The HP mini is by far the nicest netbook, but like the man said, its battery life is lacking. Depends on your priorities.

They’re worse but cheaper than an expensive light notebook, and they don’t have any tablet functionality. If you want the tablet stuff – and for notes, I think you really do, I love love love a Tablet with OneNote – and have the money, get the good thing. But if you’re short on cash, a netbook may be better than the bulky, cheap laptops you can get for $500.

I keep looking at these, since 90% of what I do with a laptop is writing. But they hit the low end of the laptop market, and once I get myself back into thinking “laptop” I start thinking about the MacBooks again.

I ended up going for an Acer Aspire One. Will post impressions once I’ve had a chance to poke around a bit.

Target’s now got the Eee PC for $299 in their stores for the holiday season. I’m trying to convince my wife it would be a great purchase for her for work (Flight Attendant), and then I’d get to work on it while she was home. It’s a slow campaign so far.

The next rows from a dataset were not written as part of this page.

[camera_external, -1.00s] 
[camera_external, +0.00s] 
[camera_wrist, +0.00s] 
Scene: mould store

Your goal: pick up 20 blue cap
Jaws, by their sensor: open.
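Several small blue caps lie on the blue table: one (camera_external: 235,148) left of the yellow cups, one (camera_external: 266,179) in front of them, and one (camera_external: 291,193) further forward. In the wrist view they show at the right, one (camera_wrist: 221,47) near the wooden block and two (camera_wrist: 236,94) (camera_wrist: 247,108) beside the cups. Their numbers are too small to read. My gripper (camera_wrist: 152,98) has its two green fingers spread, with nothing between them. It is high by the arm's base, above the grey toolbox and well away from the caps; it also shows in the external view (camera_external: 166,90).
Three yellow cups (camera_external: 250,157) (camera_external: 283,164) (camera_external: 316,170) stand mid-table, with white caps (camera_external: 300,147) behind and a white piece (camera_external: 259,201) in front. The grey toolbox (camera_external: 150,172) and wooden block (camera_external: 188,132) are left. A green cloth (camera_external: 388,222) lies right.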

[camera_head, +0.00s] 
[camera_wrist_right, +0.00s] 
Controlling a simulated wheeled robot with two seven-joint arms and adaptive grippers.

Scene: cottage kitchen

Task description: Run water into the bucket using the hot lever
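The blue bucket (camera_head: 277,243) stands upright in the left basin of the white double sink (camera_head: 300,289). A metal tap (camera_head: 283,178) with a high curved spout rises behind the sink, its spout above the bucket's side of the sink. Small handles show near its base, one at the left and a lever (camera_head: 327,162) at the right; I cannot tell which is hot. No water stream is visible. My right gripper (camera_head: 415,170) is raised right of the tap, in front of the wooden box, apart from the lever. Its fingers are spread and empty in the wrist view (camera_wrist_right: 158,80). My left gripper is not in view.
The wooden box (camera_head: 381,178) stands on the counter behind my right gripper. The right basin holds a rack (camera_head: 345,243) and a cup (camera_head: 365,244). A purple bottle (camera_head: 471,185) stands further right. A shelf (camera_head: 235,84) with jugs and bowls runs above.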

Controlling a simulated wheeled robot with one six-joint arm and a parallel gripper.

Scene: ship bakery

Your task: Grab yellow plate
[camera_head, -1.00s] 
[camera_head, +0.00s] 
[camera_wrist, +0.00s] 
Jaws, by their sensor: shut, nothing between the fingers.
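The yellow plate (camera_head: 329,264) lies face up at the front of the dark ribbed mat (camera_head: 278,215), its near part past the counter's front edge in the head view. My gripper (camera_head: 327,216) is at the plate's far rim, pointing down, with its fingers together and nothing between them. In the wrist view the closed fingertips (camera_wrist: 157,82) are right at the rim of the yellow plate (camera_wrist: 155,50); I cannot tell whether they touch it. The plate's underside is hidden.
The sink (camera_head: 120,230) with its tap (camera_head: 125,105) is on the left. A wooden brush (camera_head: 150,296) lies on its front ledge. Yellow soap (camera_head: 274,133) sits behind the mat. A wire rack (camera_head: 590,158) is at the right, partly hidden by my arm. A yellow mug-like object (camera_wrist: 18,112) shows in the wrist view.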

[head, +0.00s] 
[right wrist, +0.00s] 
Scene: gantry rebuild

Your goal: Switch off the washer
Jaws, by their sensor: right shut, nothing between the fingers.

I use a EEE 900 for notes. It runs OneNote fine (using WinXP of course). The battery life is horrible, so I keep it tethered unless actually in a meeting. Typing on it is much like typing on a cell phone - it’s doable, but don’t ever think you’re going to get touch-typing speeds on the thing.

I used to have a tablet PC laptop, and when it died I never replaced it because I never, ever used the tablet functionality - it was far quicker to just type, and even hamfisted pseudotyping on the EEE is faster than my writing speeds.

I know the EEE1000 has a larger keyboard, but it’s still too small for me to touchtype on, and the EEE900 is both cheaper (I got it marked down at Best Buy for a little under $300) and smaller - literally the size of a trade paperback.

It’s not the writing that makes a tablet worth buying (though maybe it’d be better for a slow typist, because handwriting recognition really does work astonishingly well, and lets me write as fast as I normally do on paper), it’s the reading. A tablet in slate mode is perfect for web browsing or e-book reading.